◆ WHAT TO DO ◆
The data below holds the lines to copy: everything from the line containing "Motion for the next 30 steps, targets" to the line containing "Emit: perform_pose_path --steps", both ends included, set down exactly.

-- start --

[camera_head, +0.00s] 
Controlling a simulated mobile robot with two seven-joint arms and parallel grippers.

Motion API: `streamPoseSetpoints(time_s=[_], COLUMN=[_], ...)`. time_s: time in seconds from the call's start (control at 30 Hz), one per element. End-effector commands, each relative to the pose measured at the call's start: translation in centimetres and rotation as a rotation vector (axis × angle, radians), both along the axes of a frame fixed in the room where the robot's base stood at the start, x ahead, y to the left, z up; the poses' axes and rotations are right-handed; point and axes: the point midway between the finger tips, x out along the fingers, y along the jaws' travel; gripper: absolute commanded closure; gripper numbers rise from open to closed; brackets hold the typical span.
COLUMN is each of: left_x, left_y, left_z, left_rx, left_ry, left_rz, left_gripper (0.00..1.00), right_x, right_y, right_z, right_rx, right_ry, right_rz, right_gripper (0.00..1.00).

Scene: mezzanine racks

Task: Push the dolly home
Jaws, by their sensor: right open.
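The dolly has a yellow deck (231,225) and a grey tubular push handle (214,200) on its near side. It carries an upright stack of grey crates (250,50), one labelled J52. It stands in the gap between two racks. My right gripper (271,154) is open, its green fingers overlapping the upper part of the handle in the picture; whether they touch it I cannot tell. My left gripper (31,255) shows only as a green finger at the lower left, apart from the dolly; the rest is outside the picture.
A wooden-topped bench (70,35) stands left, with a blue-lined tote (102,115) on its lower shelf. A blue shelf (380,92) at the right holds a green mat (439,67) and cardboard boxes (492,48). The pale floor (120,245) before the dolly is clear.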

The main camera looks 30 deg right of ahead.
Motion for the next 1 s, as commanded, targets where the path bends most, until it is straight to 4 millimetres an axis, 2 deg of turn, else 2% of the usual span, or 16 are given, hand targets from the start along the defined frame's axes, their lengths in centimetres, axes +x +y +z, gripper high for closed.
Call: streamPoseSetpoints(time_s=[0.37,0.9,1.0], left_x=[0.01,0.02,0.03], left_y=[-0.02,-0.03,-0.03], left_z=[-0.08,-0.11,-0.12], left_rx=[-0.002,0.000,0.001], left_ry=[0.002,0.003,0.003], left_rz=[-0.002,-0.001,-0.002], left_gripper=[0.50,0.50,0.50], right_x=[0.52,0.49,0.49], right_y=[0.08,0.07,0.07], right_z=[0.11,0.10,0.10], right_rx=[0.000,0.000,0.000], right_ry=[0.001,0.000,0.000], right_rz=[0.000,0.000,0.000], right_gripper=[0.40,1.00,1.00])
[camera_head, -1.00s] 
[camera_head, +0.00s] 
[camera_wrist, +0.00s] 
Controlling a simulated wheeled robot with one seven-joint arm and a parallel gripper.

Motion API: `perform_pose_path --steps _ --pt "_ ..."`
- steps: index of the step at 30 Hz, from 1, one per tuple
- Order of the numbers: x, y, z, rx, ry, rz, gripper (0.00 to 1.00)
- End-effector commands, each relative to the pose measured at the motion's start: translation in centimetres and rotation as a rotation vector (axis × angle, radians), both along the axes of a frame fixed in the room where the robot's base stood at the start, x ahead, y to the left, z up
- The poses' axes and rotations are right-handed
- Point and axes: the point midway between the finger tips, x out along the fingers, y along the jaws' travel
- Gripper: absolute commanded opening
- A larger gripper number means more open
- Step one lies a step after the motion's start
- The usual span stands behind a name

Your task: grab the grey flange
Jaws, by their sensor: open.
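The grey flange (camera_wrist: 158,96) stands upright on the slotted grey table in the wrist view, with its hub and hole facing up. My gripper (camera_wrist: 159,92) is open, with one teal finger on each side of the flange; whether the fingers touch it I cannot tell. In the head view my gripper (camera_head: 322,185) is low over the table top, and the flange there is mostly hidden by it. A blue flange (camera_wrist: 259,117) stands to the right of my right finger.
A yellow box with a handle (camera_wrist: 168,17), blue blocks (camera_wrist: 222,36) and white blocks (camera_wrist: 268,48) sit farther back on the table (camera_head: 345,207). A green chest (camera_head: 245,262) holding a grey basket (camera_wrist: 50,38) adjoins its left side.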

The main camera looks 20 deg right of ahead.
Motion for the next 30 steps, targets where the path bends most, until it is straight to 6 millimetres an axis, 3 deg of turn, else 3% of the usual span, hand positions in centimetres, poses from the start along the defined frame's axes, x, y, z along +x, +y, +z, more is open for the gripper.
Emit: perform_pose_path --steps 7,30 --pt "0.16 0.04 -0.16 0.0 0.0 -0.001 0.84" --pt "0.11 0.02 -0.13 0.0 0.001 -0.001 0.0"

-- end --
-- start --

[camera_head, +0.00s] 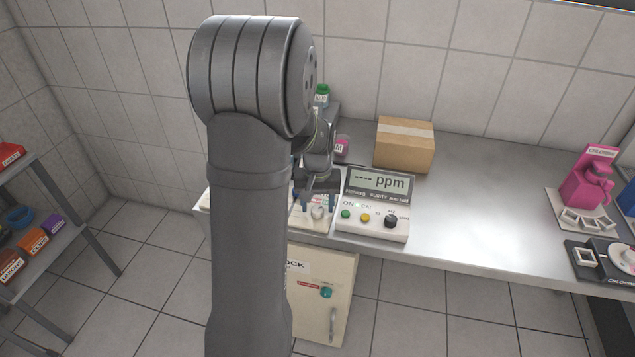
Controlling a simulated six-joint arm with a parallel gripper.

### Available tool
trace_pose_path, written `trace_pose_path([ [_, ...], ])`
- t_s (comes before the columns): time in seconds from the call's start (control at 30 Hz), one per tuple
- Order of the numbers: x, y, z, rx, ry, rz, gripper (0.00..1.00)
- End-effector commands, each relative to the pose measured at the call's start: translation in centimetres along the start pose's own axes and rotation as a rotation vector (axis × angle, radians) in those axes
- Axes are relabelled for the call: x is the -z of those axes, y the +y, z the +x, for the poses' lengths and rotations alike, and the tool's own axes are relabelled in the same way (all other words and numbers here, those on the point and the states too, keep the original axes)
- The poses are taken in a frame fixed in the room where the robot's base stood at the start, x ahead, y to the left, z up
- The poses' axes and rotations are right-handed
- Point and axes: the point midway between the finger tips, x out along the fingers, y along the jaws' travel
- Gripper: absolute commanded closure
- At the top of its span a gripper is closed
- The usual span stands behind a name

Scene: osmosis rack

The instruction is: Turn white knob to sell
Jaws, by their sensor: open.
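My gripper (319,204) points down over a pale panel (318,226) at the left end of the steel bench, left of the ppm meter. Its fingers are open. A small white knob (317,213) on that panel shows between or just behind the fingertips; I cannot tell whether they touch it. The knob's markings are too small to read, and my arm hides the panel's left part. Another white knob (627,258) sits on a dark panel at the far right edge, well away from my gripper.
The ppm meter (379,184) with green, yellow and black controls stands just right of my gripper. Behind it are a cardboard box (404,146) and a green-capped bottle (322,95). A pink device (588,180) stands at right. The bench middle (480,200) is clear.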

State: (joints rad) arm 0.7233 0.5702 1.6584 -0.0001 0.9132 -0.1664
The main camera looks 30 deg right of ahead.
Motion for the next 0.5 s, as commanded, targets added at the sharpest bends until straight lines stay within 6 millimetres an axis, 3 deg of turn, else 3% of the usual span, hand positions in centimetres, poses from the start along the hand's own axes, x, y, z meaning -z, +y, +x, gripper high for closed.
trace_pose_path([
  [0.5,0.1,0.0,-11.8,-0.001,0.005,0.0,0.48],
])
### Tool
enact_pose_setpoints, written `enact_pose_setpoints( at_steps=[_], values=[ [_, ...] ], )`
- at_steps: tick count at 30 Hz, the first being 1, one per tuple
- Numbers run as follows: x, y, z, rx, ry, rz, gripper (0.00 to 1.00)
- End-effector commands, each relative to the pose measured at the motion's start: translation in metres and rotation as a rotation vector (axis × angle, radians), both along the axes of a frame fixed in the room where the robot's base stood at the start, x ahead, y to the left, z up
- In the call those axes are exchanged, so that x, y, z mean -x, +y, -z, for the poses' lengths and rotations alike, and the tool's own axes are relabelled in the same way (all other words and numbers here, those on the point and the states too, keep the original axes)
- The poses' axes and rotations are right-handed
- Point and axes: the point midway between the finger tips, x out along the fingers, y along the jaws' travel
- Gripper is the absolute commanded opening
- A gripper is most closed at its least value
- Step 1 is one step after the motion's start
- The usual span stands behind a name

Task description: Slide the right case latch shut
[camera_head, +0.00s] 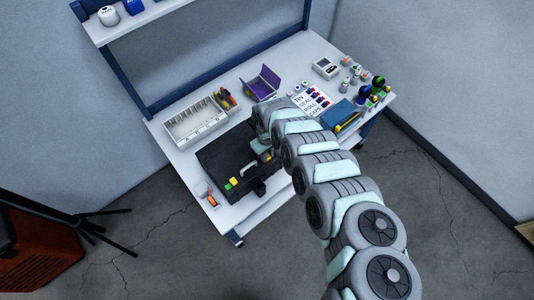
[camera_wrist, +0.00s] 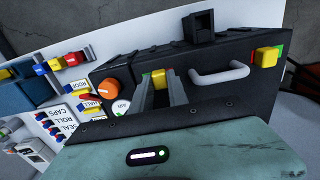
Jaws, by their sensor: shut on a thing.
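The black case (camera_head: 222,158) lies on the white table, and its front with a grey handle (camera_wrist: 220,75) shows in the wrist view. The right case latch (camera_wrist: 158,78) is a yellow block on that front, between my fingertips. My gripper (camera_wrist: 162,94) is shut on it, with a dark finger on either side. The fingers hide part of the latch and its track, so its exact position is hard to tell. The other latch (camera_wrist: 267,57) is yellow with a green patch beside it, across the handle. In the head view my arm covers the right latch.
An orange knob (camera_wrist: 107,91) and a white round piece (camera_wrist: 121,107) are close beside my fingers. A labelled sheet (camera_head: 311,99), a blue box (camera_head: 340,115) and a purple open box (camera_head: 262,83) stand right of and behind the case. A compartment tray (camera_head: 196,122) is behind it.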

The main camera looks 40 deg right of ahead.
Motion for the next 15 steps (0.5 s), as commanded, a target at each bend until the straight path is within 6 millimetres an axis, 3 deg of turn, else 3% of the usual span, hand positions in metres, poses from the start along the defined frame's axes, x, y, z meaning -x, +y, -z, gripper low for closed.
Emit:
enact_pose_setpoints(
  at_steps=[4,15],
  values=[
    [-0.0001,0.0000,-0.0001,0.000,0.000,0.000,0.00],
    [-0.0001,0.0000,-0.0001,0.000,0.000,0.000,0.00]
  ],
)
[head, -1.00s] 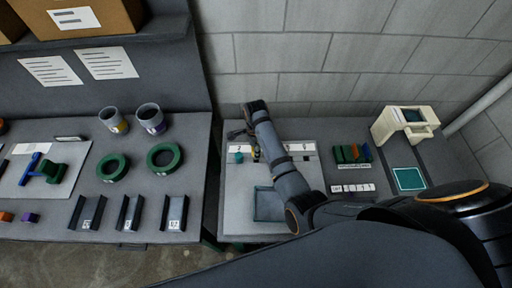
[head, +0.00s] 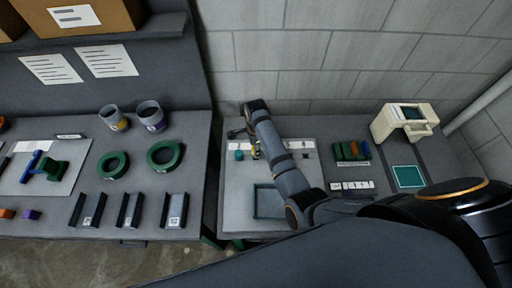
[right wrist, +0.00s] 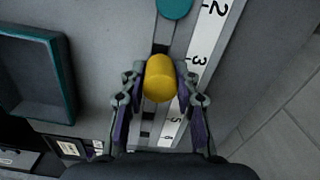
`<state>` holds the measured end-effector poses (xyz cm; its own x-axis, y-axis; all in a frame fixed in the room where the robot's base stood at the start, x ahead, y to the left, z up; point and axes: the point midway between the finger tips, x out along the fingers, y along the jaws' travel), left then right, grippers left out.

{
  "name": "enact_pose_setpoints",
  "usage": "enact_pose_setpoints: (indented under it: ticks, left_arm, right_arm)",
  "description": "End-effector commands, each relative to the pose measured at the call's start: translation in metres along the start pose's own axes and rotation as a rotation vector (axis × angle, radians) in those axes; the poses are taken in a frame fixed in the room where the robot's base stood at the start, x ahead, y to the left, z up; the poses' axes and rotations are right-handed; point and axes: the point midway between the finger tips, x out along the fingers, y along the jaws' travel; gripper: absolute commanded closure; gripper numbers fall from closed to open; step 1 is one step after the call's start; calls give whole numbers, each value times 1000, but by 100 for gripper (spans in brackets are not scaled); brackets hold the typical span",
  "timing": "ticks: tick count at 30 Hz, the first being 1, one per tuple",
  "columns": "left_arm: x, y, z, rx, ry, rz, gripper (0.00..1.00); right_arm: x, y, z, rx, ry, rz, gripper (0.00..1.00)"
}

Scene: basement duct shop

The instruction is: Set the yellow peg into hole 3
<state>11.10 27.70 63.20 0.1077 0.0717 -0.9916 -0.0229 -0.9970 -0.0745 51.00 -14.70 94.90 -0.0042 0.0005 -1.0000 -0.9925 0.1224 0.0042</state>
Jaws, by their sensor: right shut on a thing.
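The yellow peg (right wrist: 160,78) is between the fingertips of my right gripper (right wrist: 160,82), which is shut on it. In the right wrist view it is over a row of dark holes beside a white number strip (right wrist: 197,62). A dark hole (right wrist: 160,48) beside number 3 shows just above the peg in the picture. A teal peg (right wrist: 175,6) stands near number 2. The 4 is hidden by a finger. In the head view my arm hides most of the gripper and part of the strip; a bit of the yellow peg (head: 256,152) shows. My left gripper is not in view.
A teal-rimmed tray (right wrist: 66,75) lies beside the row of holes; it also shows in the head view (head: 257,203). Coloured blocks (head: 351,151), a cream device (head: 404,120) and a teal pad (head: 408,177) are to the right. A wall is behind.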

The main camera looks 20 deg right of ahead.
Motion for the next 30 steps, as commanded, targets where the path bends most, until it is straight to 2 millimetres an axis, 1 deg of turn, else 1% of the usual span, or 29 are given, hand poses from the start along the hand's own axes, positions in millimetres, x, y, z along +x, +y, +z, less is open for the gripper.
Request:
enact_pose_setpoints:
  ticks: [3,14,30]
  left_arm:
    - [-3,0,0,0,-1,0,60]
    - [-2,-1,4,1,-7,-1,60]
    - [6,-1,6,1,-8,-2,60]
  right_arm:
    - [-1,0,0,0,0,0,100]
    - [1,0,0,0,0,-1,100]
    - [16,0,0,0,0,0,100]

-- end --
-- start --

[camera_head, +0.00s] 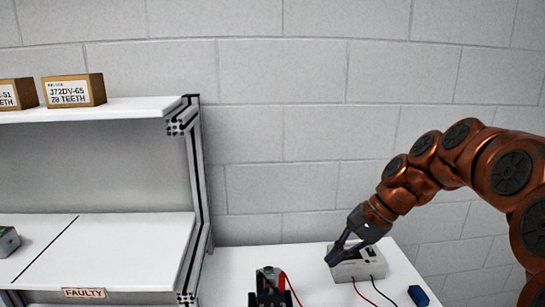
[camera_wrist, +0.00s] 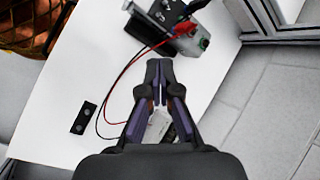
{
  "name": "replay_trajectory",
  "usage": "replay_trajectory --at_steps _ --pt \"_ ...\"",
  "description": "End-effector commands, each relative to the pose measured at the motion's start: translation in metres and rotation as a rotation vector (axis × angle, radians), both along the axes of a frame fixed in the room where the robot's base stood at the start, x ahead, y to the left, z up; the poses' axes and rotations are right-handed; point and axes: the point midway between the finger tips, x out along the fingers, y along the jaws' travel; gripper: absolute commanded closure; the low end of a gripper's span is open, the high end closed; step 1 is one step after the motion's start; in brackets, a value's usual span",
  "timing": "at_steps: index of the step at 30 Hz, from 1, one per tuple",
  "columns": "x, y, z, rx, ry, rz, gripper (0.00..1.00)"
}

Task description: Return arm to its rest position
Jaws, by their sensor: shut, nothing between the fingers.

-- end --

◆ THE REPLY ◆
Motion for the next 30 steps, targets where the path bends most, until it is straight to 6 millimetres an axis, 3 deg of turn, else 3% of the usual span, hand positions in centimetres, poses from the start along the defined frame's axes, x, y, z along +x, +y, +z, more is open for the gripper.
Emit: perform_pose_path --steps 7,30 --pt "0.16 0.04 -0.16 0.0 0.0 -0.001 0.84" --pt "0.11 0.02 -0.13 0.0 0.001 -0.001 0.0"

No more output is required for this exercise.